Records of robot episodes:

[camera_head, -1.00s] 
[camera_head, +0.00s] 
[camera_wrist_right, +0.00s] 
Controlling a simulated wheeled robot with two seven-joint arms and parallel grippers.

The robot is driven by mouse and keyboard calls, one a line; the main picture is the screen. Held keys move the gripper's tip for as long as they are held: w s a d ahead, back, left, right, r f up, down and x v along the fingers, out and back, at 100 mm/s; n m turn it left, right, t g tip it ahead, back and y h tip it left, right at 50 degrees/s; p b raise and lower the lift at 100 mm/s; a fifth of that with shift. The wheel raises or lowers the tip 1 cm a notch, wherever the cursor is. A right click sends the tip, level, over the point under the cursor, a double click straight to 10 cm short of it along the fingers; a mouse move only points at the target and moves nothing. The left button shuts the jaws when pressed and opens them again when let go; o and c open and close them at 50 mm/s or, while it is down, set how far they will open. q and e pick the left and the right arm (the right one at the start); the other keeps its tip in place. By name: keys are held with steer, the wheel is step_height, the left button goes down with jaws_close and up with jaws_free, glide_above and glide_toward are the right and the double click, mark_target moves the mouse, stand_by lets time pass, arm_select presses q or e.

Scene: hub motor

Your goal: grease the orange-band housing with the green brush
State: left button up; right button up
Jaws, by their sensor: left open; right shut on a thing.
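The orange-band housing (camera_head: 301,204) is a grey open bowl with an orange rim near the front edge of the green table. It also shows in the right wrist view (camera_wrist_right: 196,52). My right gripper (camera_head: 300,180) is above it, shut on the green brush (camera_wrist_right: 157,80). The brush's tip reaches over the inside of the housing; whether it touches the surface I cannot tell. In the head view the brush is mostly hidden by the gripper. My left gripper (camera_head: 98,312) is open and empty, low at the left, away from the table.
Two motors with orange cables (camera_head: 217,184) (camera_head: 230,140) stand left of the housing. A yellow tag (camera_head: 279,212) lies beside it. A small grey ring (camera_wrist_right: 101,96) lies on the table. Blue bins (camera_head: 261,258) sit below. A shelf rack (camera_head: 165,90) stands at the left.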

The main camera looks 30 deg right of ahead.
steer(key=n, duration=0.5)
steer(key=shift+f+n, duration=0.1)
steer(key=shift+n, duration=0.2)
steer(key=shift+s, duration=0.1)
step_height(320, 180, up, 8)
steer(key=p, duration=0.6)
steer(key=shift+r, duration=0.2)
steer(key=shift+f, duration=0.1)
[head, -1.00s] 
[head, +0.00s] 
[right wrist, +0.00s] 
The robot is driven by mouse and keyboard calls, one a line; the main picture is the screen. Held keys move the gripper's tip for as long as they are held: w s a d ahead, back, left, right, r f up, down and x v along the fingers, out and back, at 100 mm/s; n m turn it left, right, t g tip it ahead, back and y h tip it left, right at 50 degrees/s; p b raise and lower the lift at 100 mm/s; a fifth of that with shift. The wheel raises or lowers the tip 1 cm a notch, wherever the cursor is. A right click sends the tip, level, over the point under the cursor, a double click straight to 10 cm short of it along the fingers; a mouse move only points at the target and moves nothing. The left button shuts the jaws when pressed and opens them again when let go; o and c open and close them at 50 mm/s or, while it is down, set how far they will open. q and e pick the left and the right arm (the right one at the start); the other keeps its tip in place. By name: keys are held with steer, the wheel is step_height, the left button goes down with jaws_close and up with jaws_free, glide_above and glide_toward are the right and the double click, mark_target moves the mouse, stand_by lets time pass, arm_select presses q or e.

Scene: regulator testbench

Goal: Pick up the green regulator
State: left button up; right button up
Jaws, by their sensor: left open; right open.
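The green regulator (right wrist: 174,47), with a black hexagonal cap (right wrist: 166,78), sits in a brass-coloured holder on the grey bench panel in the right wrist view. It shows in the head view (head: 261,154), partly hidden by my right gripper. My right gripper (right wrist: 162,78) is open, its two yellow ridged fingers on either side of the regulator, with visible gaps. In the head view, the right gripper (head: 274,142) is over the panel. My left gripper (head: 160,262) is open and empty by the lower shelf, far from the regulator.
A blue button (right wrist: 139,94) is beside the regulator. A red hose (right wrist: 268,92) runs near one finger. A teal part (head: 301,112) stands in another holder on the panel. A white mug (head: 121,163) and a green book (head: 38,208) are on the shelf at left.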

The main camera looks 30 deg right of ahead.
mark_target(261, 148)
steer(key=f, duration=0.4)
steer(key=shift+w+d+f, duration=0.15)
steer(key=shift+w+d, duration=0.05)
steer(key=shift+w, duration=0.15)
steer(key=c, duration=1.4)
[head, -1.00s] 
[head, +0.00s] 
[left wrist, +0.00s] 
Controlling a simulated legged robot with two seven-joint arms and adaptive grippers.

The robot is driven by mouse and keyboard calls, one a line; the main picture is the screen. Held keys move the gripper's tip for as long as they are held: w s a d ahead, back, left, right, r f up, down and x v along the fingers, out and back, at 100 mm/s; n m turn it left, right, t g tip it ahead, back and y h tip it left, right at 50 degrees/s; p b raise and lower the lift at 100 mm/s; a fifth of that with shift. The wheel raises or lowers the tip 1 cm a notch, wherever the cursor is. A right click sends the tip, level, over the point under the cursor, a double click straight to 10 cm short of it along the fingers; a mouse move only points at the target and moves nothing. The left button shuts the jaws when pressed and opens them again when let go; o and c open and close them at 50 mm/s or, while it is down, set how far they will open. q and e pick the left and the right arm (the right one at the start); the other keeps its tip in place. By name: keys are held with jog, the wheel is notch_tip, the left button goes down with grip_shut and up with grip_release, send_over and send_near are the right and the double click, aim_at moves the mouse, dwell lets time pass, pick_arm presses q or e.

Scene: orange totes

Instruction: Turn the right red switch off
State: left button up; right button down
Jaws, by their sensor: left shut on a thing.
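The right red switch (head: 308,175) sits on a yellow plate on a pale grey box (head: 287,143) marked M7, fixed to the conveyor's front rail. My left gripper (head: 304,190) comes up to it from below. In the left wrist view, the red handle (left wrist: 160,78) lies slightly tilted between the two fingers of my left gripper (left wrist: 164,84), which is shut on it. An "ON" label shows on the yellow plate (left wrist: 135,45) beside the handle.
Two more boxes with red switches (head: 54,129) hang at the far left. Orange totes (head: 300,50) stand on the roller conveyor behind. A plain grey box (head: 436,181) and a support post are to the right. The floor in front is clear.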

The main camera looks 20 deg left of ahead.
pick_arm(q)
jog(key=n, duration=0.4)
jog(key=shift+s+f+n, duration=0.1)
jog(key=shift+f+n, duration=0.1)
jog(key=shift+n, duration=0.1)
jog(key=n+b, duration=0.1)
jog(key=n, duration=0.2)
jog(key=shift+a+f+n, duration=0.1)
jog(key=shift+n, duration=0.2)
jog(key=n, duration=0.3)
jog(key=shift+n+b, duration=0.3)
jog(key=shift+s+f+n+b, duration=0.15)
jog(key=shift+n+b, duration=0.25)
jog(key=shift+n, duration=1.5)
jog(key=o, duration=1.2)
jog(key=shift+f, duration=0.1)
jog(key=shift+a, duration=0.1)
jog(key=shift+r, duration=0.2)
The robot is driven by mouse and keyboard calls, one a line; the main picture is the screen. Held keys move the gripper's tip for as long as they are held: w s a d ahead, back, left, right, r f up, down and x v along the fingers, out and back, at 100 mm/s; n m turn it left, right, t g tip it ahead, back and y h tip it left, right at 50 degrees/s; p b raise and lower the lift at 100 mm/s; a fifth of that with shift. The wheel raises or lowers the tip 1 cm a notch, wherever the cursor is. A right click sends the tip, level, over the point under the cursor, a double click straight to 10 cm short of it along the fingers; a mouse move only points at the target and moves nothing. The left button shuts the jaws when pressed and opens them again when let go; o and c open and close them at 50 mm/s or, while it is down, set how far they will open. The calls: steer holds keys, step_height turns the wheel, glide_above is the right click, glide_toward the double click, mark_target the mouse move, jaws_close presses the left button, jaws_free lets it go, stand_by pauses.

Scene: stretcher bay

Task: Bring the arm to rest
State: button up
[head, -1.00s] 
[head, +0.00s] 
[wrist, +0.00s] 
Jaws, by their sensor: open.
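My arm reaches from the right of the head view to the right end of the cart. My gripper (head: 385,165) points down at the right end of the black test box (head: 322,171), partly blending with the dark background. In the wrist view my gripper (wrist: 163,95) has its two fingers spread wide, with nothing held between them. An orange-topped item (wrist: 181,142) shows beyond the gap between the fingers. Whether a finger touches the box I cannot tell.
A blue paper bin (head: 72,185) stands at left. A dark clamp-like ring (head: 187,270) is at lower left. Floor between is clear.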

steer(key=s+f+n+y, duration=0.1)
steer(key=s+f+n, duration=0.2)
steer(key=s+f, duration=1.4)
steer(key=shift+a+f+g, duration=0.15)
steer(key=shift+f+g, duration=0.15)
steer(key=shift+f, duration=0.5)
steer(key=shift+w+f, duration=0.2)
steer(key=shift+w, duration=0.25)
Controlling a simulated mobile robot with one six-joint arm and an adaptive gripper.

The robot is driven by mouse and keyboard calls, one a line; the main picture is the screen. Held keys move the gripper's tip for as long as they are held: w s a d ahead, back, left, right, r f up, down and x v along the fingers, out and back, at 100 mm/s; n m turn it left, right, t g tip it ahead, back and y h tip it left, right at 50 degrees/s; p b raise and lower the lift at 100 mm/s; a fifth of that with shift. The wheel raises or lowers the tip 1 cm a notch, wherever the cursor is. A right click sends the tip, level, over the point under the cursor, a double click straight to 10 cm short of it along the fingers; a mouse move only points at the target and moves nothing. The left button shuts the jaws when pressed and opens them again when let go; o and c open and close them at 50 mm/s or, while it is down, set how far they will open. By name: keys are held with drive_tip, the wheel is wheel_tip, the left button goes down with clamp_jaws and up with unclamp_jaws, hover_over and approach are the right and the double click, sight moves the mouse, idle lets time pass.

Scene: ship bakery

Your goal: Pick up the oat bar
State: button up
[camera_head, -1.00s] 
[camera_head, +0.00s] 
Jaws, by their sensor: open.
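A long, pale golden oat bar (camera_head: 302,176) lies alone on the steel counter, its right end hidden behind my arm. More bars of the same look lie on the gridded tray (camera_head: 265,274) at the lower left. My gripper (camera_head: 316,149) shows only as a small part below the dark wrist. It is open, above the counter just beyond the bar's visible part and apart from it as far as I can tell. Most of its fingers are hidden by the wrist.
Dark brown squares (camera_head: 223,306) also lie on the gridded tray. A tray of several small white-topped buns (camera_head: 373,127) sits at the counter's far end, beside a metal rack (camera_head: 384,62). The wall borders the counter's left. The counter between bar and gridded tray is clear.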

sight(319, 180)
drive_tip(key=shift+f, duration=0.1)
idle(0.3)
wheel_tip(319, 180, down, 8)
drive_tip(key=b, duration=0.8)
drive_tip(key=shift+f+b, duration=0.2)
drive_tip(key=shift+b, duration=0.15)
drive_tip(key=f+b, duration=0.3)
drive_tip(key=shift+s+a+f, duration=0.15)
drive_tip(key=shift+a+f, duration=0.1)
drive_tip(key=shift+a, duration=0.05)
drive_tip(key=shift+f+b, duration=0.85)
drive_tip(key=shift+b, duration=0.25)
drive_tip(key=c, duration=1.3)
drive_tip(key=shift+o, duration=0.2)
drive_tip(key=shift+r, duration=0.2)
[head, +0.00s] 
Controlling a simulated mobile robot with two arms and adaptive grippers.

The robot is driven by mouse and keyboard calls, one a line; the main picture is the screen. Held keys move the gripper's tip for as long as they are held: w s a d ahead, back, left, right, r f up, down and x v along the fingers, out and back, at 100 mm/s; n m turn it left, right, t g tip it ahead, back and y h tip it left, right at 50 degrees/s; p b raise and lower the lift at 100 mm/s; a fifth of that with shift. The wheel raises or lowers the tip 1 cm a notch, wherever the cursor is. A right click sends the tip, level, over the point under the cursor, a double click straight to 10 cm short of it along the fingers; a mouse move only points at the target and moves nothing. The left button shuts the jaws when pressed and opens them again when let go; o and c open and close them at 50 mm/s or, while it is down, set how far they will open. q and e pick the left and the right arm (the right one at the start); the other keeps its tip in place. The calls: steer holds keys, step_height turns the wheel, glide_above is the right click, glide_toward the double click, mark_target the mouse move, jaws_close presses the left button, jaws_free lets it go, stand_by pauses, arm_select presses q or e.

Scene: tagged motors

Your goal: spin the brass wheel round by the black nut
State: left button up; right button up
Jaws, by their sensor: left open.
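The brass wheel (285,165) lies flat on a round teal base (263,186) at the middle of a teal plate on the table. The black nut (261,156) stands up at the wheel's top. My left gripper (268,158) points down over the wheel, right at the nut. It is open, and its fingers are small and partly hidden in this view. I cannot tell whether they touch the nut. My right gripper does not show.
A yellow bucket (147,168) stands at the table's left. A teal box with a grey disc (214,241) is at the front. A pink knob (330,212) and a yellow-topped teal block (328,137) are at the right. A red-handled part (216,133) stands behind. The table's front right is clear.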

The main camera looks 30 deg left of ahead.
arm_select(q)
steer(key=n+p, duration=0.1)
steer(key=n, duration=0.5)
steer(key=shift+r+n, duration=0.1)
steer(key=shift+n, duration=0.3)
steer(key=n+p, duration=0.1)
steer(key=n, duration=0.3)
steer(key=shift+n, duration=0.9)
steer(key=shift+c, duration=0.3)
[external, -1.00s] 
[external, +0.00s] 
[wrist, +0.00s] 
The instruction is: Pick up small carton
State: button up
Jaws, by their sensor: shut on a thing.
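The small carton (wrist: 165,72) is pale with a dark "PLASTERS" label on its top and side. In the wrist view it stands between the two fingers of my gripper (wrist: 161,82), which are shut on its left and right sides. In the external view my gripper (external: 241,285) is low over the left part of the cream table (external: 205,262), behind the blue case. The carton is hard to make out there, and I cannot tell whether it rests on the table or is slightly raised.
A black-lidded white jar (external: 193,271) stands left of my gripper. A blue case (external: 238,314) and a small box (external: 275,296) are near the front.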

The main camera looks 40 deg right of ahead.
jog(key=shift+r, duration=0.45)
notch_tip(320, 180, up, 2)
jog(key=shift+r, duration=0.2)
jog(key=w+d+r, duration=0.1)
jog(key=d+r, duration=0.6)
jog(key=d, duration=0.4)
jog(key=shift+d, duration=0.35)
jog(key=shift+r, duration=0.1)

*Set exercise*: Repeat exactly the lines from the first line of the records above through the line containing "Controlling a simulated wheeled", both included, and nothing else.

*Result*:
[camera_head, -1.00s] 
[camera_head, +0.00s] 
[camera_wrist_right, +0.00s] 
Controlling a simulated wheeled robot with two seven-joint arms and parallel grippers.

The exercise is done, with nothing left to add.